» DATA FOR PROCESSING
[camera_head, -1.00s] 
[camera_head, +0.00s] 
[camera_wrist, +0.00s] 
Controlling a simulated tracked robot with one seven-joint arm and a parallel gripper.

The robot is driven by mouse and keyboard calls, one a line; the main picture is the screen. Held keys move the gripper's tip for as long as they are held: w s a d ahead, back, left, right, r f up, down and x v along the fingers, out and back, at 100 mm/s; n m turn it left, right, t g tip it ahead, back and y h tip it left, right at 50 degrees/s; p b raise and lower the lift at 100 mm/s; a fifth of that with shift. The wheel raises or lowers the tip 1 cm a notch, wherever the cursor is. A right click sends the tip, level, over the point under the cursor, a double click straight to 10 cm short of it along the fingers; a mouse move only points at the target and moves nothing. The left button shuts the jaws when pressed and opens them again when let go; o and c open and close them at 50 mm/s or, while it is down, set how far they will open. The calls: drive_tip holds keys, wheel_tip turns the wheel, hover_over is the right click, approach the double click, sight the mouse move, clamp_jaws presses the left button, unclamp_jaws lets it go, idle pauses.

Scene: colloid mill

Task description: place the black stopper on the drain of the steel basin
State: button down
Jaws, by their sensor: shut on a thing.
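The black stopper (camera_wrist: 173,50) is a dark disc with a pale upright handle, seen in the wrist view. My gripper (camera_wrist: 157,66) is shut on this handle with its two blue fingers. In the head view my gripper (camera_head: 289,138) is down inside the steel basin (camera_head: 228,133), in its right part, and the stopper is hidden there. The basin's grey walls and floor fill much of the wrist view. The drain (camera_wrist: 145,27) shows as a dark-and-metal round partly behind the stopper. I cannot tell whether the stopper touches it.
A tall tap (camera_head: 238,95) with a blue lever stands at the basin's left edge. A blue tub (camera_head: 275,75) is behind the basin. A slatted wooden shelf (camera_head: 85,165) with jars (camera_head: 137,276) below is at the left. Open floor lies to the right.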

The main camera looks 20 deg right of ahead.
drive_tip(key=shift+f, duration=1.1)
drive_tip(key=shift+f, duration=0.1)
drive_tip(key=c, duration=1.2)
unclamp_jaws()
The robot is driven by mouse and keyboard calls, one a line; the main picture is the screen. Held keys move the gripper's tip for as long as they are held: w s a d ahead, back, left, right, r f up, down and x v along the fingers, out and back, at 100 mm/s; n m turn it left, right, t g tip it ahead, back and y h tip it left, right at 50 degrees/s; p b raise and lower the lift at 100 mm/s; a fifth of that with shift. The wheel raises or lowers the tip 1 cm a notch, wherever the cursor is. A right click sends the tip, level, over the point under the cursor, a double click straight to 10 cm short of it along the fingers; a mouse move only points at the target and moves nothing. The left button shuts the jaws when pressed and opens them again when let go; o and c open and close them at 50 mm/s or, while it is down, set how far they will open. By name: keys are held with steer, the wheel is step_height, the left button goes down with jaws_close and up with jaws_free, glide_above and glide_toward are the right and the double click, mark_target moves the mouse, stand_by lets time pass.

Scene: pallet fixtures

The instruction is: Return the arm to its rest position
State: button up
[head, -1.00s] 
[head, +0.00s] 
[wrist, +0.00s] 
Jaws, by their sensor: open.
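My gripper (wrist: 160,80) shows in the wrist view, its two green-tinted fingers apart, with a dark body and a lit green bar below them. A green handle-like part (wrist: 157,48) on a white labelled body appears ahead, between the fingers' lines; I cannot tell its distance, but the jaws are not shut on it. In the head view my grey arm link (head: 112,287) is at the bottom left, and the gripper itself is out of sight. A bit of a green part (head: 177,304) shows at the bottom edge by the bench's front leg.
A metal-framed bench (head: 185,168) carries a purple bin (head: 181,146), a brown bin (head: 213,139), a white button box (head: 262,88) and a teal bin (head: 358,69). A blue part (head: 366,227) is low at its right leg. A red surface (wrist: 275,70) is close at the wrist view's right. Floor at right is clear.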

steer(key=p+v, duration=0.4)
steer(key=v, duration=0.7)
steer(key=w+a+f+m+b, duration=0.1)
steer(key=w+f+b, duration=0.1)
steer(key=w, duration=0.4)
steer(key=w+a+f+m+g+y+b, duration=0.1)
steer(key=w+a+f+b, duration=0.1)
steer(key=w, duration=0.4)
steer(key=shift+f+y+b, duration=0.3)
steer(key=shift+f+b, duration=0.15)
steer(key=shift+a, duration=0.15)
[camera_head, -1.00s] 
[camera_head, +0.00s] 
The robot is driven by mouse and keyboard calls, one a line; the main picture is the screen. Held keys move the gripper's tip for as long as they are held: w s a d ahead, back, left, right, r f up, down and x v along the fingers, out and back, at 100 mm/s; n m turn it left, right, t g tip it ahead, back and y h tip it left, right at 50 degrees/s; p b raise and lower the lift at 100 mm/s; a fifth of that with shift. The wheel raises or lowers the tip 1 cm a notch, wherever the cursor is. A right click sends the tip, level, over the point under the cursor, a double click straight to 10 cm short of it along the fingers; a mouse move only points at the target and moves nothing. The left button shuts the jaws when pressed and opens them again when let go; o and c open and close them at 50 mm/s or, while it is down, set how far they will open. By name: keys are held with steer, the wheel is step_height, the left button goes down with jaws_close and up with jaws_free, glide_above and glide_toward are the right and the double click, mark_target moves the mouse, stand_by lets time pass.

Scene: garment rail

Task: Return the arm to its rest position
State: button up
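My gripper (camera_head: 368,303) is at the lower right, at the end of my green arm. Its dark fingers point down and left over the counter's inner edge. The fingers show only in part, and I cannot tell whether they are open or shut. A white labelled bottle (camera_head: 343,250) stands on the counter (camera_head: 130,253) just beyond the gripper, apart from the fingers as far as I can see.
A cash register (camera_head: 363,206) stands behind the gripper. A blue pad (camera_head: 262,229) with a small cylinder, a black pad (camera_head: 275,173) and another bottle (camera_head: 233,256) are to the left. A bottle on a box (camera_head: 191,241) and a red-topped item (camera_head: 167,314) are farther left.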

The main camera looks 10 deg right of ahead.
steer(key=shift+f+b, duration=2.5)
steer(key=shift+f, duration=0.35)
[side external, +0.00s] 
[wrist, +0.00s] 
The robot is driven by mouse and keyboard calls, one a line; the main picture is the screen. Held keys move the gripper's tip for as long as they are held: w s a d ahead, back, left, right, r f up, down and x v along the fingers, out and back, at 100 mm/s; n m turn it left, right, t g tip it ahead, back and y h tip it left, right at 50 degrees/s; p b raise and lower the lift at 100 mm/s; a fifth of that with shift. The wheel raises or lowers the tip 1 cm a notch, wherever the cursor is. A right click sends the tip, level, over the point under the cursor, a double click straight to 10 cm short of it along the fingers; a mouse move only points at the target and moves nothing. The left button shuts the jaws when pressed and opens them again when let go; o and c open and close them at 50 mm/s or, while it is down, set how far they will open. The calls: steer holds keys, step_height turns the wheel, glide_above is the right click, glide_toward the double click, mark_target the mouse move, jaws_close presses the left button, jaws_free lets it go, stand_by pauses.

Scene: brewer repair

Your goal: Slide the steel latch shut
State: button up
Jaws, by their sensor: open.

» WHAT THE TASK REQUIRES
Extract the full listing above without altering anything.

» OUTPUT
[camera_head, -1.00s] 
[camera_head, +0.00s] 
[camera_wrist, +0.00s] 
Controlling a simulated tracked robot with one seven-joint arm and a parallel gripper.

The robot is driven by mouse and keyboard calls, one a line; the main picture is the screen. Held keys move the gripper's tip for as long as they are held: w s a d ahead, back, left, right, r f up, down and x v along the fingers, out and back, at 100 mm/s; n m turn it left, right, t g tip it ahead, back and y h tip it left, right at 50 degrees/s; p b raise and lower the lift at 100 mm/s; a fifth of that with shift. The wheel raises or lowers the tip 1 cm a notch, wherever the cursor is. A right click sends the tip, level, over the point under the cursor, a double click straight to 10 cm short of it along the fingers; a mouse move only points at the target and moves nothing. The left button shuts the jaws when pressed and opens them again when let go; o and c open and close them at 50 mm/s or, while it is down, set how far they will open. The calls: drive_tip holds keys, wheel_tip turns the wheel, hover_over is the right click, approach the double click, sight the mouse move, clamp_jaws presses the left button, unclamp_jaws lets it go, idle pauses.

Scene: colloid mill

Task description: place the black stopper on the drain of the steel basin
State: button down
Jaws, by their sensor: shut on a thing.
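The black stopper (camera_wrist: 173,50) is a dark disc with a pale upright handle, seen in the wrist view. My gripper (camera_wrist: 157,66) is shut on this handle with its two blue fingers. In the head view my gripper (camera_head: 289,138) is down inside the steel basin (camera_head: 228,133), in its right part, and the stopper is hidden there. The basin's grey walls and floor fill much of the wrist view. The drain (camera_wrist: 145,27) shows as a dark-and-metal round partly behind the stopper. I cannot tell whether the stopper touches it.
A tall tap (camera_head: 238,95) with a blue lever stands at the basin's left edge. A blue tub (camera_head: 275,75) is behind the basin. A slatted wooden shelf (camera_head: 85,165) with jars (camera_head: 137,276) below is at the left. Open floor lies to the right.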

The main camera looks 20 deg right of ahead.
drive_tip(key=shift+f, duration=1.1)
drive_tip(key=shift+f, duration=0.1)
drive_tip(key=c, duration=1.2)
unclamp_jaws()
The robot is driven by mouse and keyboard calls, one a line; the main picture is the screen. Held keys move the gripper's tip for as long as they are held: w s a d ahead, back, left, right, r f up, down and x v along the fingers, out and back, at 100 mm/s; n m turn it left, right, t g tip it ahead, back and y h tip it left, right at 50 degrees/s; p b raise and lower the lift at 100 mm/s; a fifth of that with shift. The wheel raises or lowers the tip 1 cm a notch, wherever the cursor is. A right click sends the tip, level, over the point under the cursor, a double click straight to 10 cm short of it along the fingers; a mouse move only points at the target and moves nothing. The left button shuts the jaws when pressed and opens them again when let go; o and c open and close them at 50 mm/s or, while it is down, set how far they will open. By name: keys are held with steer, the wheel is step_height, the left button goes down with jaws_close and up with jaws_free, glide_above and glide_toward are the right and the double click, mark_target moves the mouse, stand_by lets time pass.

Scene: pallet fixtures

The instruction is: Return the arm to its rest position
State: button up
[head, -1.00s] 
[head, +0.00s] 
[wrist, +0.00s] 
Jaws, by their sensor: open.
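My gripper (wrist: 160,80) shows in the wrist view, its two green-tinted fingers apart, with a dark body and a lit green bar below them. A green handle-like part (wrist: 157,48) on a white labelled body appears ahead, between the fingers' lines; I cannot tell its distance, but the jaws are not shut on it. In the head view my grey arm link (head: 112,287) is at the bottom left, and the gripper itself is out of sight. A bit of a green part (head: 177,304) shows at the bottom edge by the bench's front leg.
A metal-framed bench (head: 185,168) carries a purple bin (head: 181,146), a brown bin (head: 213,139), a white button box (head: 262,88) and a teal bin (head: 358,69). A blue part (head: 366,227) is low at its right leg. A red surface (wrist: 275,70) is close at the wrist view's right. Floor at right is clear.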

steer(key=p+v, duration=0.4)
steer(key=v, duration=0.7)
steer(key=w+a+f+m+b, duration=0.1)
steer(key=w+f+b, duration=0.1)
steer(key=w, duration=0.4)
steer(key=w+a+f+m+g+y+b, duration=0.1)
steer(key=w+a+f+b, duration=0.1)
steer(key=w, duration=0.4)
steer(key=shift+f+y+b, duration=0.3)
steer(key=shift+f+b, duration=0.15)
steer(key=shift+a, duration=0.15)
[camera_head, -1.00s] 
[camera_head, +0.00s] 
The robot is driven by mouse and keyboard calls, one a line; the main picture is the screen. Held keys move the gripper's tip for as long as they are held: w s a d ahead, back, left, right, r f up, down and x v along the fingers, out and back, at 100 mm/s; n m turn it left, right, t g tip it ahead, back and y h tip it left, right at 50 degrees/s; p b raise and lower the lift at 100 mm/s; a fifth of that with shift. The wheel raises or lowers the tip 1 cm a notch, wherever the cursor is. A right click sends the tip, level, over the point under the cursor, a double click straight to 10 cm short of it along the fingers; a mouse move only points at the target and moves nothing. The left button shuts the jaws when pressed and opens them again when let go; o and c open and close them at 50 mm/s or, while it is down, set how far they will open. By name: keys are held with steer, the wheel is step_height, the left button goes down with jaws_close and up with jaws_free, glide_above and glide_toward are the right and the double click, mark_target moves the mouse, stand_by lets time pass.

Scene: garment rail

Task: Return the arm to its rest position
State: button up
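My gripper (camera_head: 368,303) is at the lower right, at the end of my green arm. Its dark fingers point down and left over the counter's inner edge. The fingers show only in part, and I cannot tell whether they are open or shut. A white labelled bottle (camera_head: 343,250) stands on the counter (camera_head: 130,253) just beyond the gripper, apart from the fingers as far as I can see.
A cash register (camera_head: 363,206) stands behind the gripper. A blue pad (camera_head: 262,229) with a small cylinder, a black pad (camera_head: 275,173) and another bottle (camera_head: 233,256) are to the left. A bottle on a box (camera_head: 191,241) and a red-topped item (camera_head: 167,314) are farther left.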

The main camera looks 10 deg right of ahead.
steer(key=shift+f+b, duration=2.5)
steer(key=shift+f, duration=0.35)
[side external, +0.00s] 
[wrist, +0.00s] 
The robot is driven by mouse and keyboard calls, one a line; the main picture is the screen. Held keys move the gripper's tip for as long as they are held: w s a d ahead, back, left, right, r f up, down and x v along the fingers, out and back, at 100 mm/s; n m turn it left, right, t g tip it ahead, back and y h tip it left, right at 50 degrees/s; p b raise and lower the lift at 100 mm/s; a fifth of that with shift. The wheel raises or lowers the tip 1 cm a notch, wherever the cursor is. A right click sends the tip, level, over the point under the cursor, a double click straight to 10 cm short of it along the fingers; a mouse move only points at the target and moves nothing. The left button shuts the jaws when pressed and opens them again when let go; o and c open and close them at 50 mm/s or, while it is down, set how far they will open. The calls: steer holds keys, step_height turns the wheel, glide_above is the right click, glide_toward the double click, mark_target the mouse move, jaws_close presses the left button, jaws_free lets it go, stand_by pauses.

Scene: brewer repair

Your goal: Slide the steel latch shut
State: button up
Jaws, by their sensor: open.

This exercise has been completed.